Jelalia met en avant la position stratégique de la Tunisie, qui, à travers sa vocation historique de «grenier de Rome», pourrait devenir un producteur majeur d’énergie renouvelable et d’hydrogène pour l’Europe. Toutefois, il insiste sur l’importance de projets win-win et de partenariats équilibrés entre les pays du sud et du nord de la Méditerranée pour réussir cette transition énergétique.

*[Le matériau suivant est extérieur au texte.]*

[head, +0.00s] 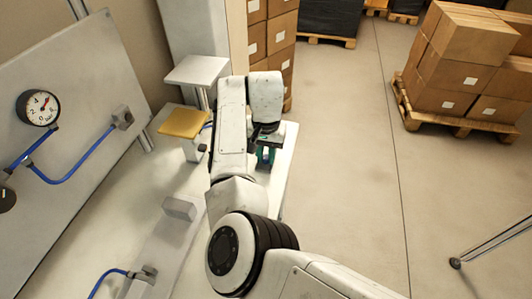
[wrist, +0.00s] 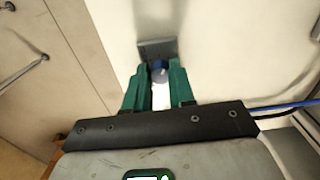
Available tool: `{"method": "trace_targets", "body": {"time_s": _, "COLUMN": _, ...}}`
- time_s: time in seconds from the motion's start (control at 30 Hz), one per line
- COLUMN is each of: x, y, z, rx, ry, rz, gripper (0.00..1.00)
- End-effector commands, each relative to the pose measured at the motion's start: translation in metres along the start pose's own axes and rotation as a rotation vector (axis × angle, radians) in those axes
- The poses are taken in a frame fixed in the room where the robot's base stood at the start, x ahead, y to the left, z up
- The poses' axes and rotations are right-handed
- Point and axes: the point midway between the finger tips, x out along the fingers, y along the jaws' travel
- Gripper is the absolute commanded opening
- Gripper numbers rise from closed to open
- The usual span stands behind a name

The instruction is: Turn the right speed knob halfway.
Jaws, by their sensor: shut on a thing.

L’engagement de la Belgique et les opportunités de partenariat
L’ambassadeur de Belgique en Tunisie, François Dumont, a abordé les opportunités liées à l’hydrogène vert en Tunisie. Il a rappelé l’engagement de la Belgique dans le cadre de l’Union européenne, avec plusieurs mémorandums d’entente signés en 2023 et 2024, dont un mémorandum spécifique en juin 2024 sur les énergies renouvelables. Ces accords visent à renforcer les partenariats et à promouvoir l’hydrogène vert, un domaine où la Belgique possède une expertise reconnue. François Dumont a souligné que la Belgique, à travers ces MOU, cherche à attirer les entreprises belges à investir dans les secteurs des énergies renouvelables et de l’hydrogène vert en Tunisie. En 2023, plusieurs accords ont été signés avec des entreprises belges, marquant un premier engagement avec la Tunisie. Il a expliqué que ces mémorandums d’entente étaient des marques d’intérêt et de premières étapes dans l’exploration de projets dans ces domaines stratégiques. L’ambassadeur a également mis en avant les avantages naturels de la Tunisie pour le développement des énergies renouvelables, rappelant les multiples opportunités qu’offre le pays en matière de production d’énergie verte. Pour lui, ces projets d’hydrogène vert font partie d’une diplomatie de l’hydrogène, visant à renforcer les liens économiques entre la Belgique et la Tunisie.